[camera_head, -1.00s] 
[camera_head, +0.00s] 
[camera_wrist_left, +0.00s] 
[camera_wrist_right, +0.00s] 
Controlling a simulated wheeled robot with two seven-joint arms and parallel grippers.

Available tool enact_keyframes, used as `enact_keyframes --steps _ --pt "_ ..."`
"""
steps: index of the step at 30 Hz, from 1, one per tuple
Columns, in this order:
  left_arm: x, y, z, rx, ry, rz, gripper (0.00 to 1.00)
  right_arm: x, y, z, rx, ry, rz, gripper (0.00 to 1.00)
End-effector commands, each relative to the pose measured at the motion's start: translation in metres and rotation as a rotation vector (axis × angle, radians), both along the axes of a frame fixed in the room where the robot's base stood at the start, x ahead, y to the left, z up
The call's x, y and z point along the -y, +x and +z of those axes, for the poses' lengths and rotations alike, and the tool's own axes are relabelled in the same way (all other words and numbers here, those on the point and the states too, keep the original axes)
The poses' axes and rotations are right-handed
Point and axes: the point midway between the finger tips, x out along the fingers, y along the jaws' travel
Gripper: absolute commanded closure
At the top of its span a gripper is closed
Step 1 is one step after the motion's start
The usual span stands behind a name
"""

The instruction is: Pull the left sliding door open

####################

> _AIM OF THE TASK_: Repeat only the stretch of lines that begins at the line containing "At the top of its span a gripper is closed" and ends at the last line above, both included.

> _RESULT OF THIS TASK_:
At the top of its span a gripper is closed
Step 1 is one step after the motion's start
The usual span stands behind a name
"""

The instruction is: Pull the left sliding door open

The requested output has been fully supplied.